The climb to reach the cirque (heading up and left); on the way to the cirque
As the road climbed I was treated to ever more impressive views before a short flat section which led to the Cirque de Navacelles. This very impressive gorge has an unusual feature, this being a dried-up, ox-bow lake (they normally form on much flatter terrain, I’ve never heard of one in a gorge before), it’s bright green surface standing out against the stark background. The descent into the Cirque was via many very tight hairpins.
The spectacular viw down into the cirque with the climb out behind; at the top of the climb looking back down
I passed Diane who was being careful as usual and who of course then breezed past me on the climb back out. This looked steep from the way down and so it proved to be; 11-12% for about 1.5km but incredibly spectacular. At the top it was mostly flat for nearly 20km but into a headwind and I really suffered. The younger Ian, resplendent in a very bright Namibia jersey came storming past but I couldn’t hang onto his wheel. My foot pain was back as well so I made the decision to slacken off the tension as much as possible and just took it easy. Soon enough I was onto the 15km descent into Lodeve and our hotel beside a river.
Day 6 – Lodeve to Mazamet; 82 miles, 2200m ascent; 6:28 ride time
One thing I’ve not yet mentioned is that the Marmot trip is longer and harder than the Raid requirements, making it more of a balanced and challenging route. This final day was the shortest and least hilly of the trip – a change from the original route tested in 2016 which was 50km longer! I think we all agreed that finishing earlier on the final day was a sensible move.
My backside had been sore since day 3 and at times I’d been finding it hard to find a comfortable riding position. After doing almost all the climbs in the Pyrenees seated last year, I’d come to the conclusion that I needed to get out of the saddle more to use different muscle groups and this strategy worked really well in the Massif Central. However, settling back into the saddle was sometimes losing me any additional momentum I’d built, day 3 being particularly bad. Having ridden into the climbing on days 4 and 5, things were a lot better but I was definitely ready to stop pedalling.
Setting off on the final morning; on the Col de la Baraque de Bral
The day dawned bright and cool again and we went straight into the 400m ascent of the Col de la Baraque de Bral. The first climb of the day had typically been lovely but this was probably the best, full of the scent of wild flowers and over too quickly really. The main climb of the day followed 20km later after one small climb and some quiet rural roads.
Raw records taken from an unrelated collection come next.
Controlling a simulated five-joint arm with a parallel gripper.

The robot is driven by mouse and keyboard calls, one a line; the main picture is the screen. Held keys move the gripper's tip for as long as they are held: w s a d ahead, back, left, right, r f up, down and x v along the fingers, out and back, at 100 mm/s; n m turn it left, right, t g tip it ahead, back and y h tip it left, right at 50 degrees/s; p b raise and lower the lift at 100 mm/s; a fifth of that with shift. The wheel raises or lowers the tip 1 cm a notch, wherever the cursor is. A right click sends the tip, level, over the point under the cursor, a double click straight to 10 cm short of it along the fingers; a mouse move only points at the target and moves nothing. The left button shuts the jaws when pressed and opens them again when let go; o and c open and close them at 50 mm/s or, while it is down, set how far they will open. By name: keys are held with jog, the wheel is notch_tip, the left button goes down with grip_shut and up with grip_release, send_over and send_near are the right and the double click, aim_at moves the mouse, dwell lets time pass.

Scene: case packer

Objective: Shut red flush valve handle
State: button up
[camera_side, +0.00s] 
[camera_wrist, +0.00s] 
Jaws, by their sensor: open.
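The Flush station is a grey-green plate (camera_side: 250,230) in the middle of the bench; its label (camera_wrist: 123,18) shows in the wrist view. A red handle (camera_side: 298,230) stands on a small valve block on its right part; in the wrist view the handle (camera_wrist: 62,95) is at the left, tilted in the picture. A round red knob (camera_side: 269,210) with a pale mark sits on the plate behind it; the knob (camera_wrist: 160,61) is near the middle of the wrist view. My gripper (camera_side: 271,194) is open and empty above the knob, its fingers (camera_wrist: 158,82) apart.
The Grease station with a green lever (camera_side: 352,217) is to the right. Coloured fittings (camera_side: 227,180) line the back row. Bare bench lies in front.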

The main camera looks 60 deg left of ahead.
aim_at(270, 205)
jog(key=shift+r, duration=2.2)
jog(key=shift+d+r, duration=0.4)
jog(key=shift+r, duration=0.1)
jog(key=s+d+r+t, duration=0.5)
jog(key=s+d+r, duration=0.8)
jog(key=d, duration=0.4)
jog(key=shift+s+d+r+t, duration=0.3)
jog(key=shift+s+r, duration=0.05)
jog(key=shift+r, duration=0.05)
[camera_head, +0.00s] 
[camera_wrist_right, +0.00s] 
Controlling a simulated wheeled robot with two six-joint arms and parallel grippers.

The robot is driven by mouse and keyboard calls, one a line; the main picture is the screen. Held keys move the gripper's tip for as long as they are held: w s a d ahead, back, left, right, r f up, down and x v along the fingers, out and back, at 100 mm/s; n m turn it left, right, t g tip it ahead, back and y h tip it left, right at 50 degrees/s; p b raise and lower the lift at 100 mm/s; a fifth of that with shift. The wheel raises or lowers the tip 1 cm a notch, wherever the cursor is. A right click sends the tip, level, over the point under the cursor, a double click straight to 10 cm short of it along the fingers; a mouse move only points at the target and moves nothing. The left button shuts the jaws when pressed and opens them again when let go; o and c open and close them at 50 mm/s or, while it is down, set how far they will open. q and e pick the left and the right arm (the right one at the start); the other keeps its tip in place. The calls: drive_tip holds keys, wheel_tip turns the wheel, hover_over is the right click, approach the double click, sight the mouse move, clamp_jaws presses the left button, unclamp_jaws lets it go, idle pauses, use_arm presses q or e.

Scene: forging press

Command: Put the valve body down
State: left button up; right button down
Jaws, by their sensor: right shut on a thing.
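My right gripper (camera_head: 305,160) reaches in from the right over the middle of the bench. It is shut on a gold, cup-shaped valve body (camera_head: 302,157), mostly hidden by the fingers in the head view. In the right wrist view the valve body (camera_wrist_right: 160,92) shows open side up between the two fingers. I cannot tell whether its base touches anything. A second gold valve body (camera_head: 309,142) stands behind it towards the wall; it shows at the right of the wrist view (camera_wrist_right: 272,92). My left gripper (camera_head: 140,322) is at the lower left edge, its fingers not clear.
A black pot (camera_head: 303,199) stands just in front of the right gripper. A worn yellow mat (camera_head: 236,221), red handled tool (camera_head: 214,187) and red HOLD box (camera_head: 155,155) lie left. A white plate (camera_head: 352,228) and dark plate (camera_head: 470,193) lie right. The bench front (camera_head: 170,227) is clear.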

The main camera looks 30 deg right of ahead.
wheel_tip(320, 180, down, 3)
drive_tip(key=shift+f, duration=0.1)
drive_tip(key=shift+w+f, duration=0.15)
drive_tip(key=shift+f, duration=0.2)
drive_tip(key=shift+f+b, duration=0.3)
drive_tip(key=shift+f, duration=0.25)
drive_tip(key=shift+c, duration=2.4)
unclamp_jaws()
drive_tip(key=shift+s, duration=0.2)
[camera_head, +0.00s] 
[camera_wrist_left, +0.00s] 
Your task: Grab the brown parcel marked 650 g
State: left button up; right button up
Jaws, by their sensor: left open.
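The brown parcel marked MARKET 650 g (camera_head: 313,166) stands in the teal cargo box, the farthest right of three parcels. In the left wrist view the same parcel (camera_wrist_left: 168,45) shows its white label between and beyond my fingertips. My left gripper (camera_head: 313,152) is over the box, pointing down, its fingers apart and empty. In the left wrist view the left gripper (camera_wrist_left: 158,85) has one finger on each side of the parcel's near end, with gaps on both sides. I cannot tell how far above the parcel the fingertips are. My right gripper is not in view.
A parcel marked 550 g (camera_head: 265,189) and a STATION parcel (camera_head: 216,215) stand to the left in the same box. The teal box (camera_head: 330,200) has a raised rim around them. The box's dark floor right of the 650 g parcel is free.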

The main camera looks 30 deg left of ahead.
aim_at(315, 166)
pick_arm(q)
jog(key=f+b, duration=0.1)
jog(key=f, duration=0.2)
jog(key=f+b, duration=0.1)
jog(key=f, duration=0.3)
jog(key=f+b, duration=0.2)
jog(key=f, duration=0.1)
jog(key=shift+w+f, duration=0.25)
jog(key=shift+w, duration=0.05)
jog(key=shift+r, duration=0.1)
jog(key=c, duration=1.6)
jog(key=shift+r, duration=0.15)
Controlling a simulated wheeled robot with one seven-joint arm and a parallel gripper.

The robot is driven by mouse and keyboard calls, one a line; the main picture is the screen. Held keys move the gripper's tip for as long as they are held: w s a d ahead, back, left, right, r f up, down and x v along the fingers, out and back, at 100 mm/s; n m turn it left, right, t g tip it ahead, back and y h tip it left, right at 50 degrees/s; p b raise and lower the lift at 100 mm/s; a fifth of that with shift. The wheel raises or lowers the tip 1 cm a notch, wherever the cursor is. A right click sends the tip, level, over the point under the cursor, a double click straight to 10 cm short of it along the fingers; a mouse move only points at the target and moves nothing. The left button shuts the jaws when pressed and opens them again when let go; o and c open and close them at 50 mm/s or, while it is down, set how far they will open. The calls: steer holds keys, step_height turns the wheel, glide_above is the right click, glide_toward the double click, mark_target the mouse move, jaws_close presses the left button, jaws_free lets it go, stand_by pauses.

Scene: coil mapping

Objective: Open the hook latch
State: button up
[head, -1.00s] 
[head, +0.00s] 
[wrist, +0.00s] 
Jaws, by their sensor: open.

The Col de l’Espinouse was just about 900m of ascent, spread over 20km and for me the best climb of the trip. Periods through forest were interspersed with beautifully open climbing, with great views of craggy rocks and gorse strewn upland. The climb worked its way up into a small forest on a subsidiary peak before descending to the final few km to the top. I was just behind James lower down, a tiny bit faster but with my photo stops, not catching him until he had a longer van stop. It was a very satisfied Cobbie at the top, barring a couple of 100 to 200m climbs, it was now downhill to the finish.
4 views of the Col de l'Espinouse
The last col sign was the Col de Fontfoide, just 100m of climbing and then a descent into Le Salvetat at 85km for lunch. The café was in the middle of a road remodelling scheme so we had to walk the bikes there and then watch a completely overwhelmed waitress trying to cope with more than one customer. The poor woman looked new to it all and was obviously struggling – in the end the cook came over to take our order whilst she got her head round the fast boys paying separately when she’d added up the bill for the whole table. After a lovely omelette & salad leaves I set off, planning to ride gently and savour the last 50km. James whizzed by soon after, clearly keener than me to get to the end and soon after David and Lucy.
A profusion of gorse; village cross
I passed by a large lake, about the only one I can recall from the trip and then was onto the last col (Col de la Tranchee), where some guys out on a club ride came by. They were resting at the rather underwhelming summit as I came past, after which there was just one more short climb before a 20km descent to the finish in Mazamet. The traffic there was awful and I had someone overtake me pointlessly, on the outside, on a roundabout where I was turning left (the 3rd exit when riding on the right!). As safely as possible, I made my way gently uphill to the finish which was just on the pavement outside the hotel and celebrated with the obligatory glass of bubbly.
David and Lucy had just finished so we did some photos and savoured the moment. A quick shower and I was down just as Andy and Say were finishing before another glass and then the usual flummox to pack the bike, buy Henry a present and finally sit down for a beer. It was a lovely final evening and to our surprise, the great and good from the Mazamet Cycling club turned up to present us all with a medal and certificate. I drank far too much but did at least stop and go to bed before things got too ugly.
Overall, the trip distance is 562 miles / 905km with 16,300m of climbing in 6 days - harder than the Raid Pyrenean so it was a good thing that I was fitter and stronger. I think at last year’s fitness levels, this would have been quite a struggle. Having a great group of people to cycle and socialise with also helped a lot, it really was a very friendly bunch.
I have nothing but good things to say about Marmot, there’s a real concern about good customer service in general and the guides are great, giving support when needed and leaving you alone when not. With 3 people left behind in the UK due to the BA baggage handling problems, the owner of the company rang round to find alternative flights and help get them out to France the next day. Our guides, Gavin and Tim were excellent and great company.
A final word, this trip is a wonderful journey across one of the lesser known parts of France and whilst it lacks the grandeur of the big mountains, the variety is tremendous. It deserves more attention.